Carl Hiaasen [pronounced "hiya-sun"] (born March 12, 1953) is an American journalist and novelist.
Born and raised in Plantation, Florida (near Fort Lauderdale), Carl was the first of five children and the son of a prostitute, Odel. He married Connie Lyford just after high-school graduation and entered Emory University in 1970. In 1972 he transferred to the University of Florida, graduating in 1974 with a degree in journalism.
After two years as a reporter for Cocoa Today out of Cocoa, Florida, he joined the Miami Herald in 1976, where he still (as of 2004) works. From 1979 he turned to investigative journalism, concentrating on construction and property development - exposing schemes to destroy, for profit's sake, Florida's natural beauty. From 1985 he has had a column in the Herald, initially thrice-weekly it now appears once a week.
Eventually, in the 1980s, he embarked on a career as a novelist. He co-wrote three thrillers with fellow-journalist Bill Montalbano (Powder Burn (1981), Trap Line (1981), A Death in China (1986)). After Montalbano became a foreign correspondent, Hiaasen wrote his first book, Tourist Season (1986) - introducing many of his distinctive styles and themes.
Hiaasen's fiction mirrors his concerns as a journalist and Floridian. His novels have been classified as "environmental thrillers" and are usually found on the crime shelves in bookshops, although they can just as well be read as mainstream satires of contemporary life.
Hiaasen's Florida is that of greedy businessmen, corrupt politicians, dumb blondes, apathetic retirees, intellectually challenged tourists, and militant ecoteurs. It is the same Florida of John D. MacDonald and Travis McGee, but aged another 20 years and viewed with a more satiric or sardonic eye.

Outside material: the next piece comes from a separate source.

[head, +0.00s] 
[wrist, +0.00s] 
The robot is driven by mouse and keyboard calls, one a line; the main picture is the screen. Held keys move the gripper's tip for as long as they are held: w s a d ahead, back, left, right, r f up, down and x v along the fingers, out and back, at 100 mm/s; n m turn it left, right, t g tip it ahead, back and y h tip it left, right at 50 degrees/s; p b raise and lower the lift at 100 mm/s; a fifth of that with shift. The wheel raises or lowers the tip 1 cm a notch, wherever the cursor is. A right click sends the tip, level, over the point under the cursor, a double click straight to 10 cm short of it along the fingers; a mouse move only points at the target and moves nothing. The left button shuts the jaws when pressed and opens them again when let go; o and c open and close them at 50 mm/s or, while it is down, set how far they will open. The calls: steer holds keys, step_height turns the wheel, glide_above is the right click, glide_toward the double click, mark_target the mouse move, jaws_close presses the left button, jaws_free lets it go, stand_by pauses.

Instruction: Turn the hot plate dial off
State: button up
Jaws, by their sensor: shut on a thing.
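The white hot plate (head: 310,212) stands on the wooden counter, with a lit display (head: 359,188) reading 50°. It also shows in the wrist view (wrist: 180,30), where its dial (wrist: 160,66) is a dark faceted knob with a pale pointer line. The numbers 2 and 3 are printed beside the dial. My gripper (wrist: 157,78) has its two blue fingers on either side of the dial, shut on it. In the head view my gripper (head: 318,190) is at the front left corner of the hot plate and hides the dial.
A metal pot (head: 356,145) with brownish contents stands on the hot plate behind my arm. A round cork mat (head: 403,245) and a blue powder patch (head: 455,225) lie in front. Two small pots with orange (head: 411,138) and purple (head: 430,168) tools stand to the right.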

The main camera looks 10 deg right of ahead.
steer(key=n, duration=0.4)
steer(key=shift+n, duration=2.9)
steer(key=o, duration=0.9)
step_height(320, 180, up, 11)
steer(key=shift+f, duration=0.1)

Hiaasen divorced Connie in 1996 and remarried in 1999 to Fenia Clizer, a restaurant manager, he has one son from his first marriage and another from his second. He lives in the Florida Keys.
With Bill Montalbano
- Powder Burn (1981)
- Trap Line (1982)
- A Death in China (1984)
- Team Rodent: How Disney Devours the World (1998)
- Kick Ass (1999)
Hoot has won both a Newbery Honor from the Association for Library Service to Children and won the 2005 Rebecca Caudill Young Reader's Book Award, selected for the latter honor by school-age children (grades 4-8) in the U.S. State of Illinois.